Our approach to marriage has changed over the years. Once it was considered a mandatory celebration between couples looking to settle down, but it is now seen more as an optional ceremony. Due to this societal change in stance, there are now many more couples who are living together without getting legally married.

Despite the popularity of opting for a cohabitee arrangement, there remain significant legal differences between the rights of cohabitees and married couples – namely, what happens to the deceased’s estate. It is becoming increasingly common to see cases where someone’s partner dies and, although they were not married but they were living together, they are unsure where they stand legally.

The Inheritance Act 1975

If you do not believe that a deceased estate has left sufficient funds for you, then you may be entitled to bring a claim under the Inheritance Act 1975 (the Act). This Act allows a person to make a claim that they should be allowed funds, or additional funds, from the estate.
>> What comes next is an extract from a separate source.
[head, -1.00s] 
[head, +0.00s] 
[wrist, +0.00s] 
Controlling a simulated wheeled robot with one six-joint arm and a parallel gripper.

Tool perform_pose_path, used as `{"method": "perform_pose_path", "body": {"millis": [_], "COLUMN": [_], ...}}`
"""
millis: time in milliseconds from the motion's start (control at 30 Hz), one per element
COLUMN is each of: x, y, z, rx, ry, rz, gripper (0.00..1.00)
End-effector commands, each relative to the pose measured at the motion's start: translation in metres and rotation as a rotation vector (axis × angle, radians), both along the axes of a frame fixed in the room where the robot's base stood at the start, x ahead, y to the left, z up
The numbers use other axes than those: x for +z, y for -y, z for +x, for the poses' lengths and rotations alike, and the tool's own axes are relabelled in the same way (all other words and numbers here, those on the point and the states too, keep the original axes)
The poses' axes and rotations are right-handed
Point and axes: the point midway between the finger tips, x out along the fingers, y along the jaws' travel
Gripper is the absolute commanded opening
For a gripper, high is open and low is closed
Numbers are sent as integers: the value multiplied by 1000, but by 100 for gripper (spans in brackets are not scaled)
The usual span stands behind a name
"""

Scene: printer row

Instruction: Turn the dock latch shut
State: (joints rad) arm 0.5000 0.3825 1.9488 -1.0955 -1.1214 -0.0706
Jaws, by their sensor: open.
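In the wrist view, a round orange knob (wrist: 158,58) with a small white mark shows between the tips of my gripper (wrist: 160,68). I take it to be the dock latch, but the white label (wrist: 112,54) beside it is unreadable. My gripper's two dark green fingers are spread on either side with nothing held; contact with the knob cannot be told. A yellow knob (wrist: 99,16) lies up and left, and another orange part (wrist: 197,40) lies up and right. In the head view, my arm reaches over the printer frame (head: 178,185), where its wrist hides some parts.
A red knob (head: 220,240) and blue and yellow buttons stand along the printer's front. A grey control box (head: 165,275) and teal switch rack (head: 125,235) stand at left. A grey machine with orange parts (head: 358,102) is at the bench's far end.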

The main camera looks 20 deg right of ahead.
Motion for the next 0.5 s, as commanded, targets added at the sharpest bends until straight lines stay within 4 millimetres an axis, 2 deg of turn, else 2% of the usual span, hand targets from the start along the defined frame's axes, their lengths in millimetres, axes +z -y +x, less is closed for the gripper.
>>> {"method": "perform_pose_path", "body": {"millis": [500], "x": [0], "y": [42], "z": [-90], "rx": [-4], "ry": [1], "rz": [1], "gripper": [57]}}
However, such a claim is not open for everyone to bring, and in order to bring a claim under this Act, you need to have a sufficient connection to the deceased. This can be people legally connected to the deceased by blood and marriage, such as the deceased’s spouse and children, but it can also include people who are not legally connected to the deceased, such as cohabitees.
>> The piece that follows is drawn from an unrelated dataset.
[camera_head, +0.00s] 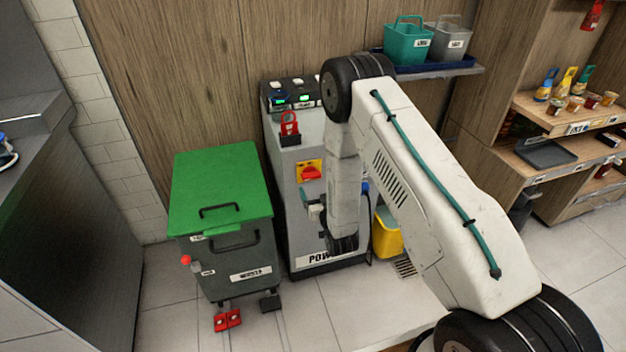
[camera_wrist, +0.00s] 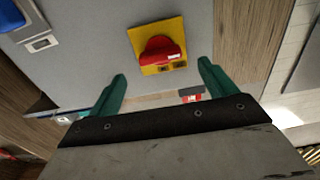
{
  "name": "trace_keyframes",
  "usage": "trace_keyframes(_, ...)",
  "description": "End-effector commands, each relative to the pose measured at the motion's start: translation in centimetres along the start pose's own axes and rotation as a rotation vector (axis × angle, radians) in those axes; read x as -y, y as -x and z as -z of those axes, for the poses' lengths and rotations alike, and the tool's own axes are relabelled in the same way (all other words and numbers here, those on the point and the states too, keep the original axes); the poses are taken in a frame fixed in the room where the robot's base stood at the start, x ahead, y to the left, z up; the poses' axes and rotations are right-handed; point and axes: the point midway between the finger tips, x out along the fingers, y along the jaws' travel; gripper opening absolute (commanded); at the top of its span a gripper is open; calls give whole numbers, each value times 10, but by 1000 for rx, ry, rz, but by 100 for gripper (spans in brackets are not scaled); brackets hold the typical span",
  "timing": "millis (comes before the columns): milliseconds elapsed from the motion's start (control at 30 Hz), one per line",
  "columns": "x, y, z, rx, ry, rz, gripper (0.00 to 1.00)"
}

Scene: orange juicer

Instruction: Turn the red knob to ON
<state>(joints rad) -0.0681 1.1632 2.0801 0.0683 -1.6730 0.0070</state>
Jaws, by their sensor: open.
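The red knob (camera_head: 311,174) sits on a yellow square plate (camera_head: 302,165) on the front of the grey cabinet (camera_head: 286,235). In the wrist view the red knob (camera_wrist: 160,50) and yellow plate (camera_wrist: 137,35) show clearly, but the small marking is too blurred to read. My gripper (camera_head: 311,197) is just below the knob in the head view, partly hidden by my arm. In the wrist view my gripper (camera_wrist: 162,71) has its two teal fingers spread wide and empty. The knob lies beyond the fingertips, roughly between their lines, apart from both.
A red padlock-like piece (camera_head: 290,124) is above the knob on the cabinet. A green-lidded bin (camera_head: 222,185) stands close on the left. A yellow bucket (camera_head: 387,235) stands at the right. A shelf (camera_head: 440,71) with two baskets hangs behind my arm.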

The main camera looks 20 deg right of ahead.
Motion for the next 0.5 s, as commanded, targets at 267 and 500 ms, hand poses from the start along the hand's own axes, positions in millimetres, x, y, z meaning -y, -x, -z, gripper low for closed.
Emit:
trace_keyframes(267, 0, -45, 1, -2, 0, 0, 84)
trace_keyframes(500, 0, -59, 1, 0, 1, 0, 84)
It may not surprise you that, given the broad range of meaning that can be inferred from a cohabitee, there have been many debates as to who is considered a “cohabitee” in such claims. For example, do the two “cohabitees” need to be living in the same house, 7 days a week? What if they were more akin to roommates and had separate finances and expenses? Courts have tried to clarify what is meant by the term “cohabitee”.

Adding clarity to “Cohabitee”

The Act sets out that in order for a claimant to be considered a cohabitee, the deceased and claimant must be living a life together as if they were a married couple or in a civil partnership. The Courts will therefore pay particular attention to the conduct of the parties and the relationship between them.

One common issue is whether the parties need to be living in the same house to be treated as a cohabitant. For example, what if one party was living with the deceased for certain periods of time while also living within a separate property outside of these periods of time? This is common in cases where both parties enjoyed their own personal space, or one party needs to travel away for work for substantial periods.

The Courts have dealt with this by distinguishing between living in the same “household” and living in the same “house”. A household allows parties’ social, physical, and financial relationships to be considered rather than just focusing on the house itself. The Courts have dealt with such circumstances by setting out that the claimant and the deceased need to be living in the same “household” instead of the same “house”. The Court has explained that there is a distinction between these two labels. A household takes into account the parties' social, physical, and financial relationship, not just the “house” itself. Therefore, a couple could be living in the same household, even if they were not living in the same property.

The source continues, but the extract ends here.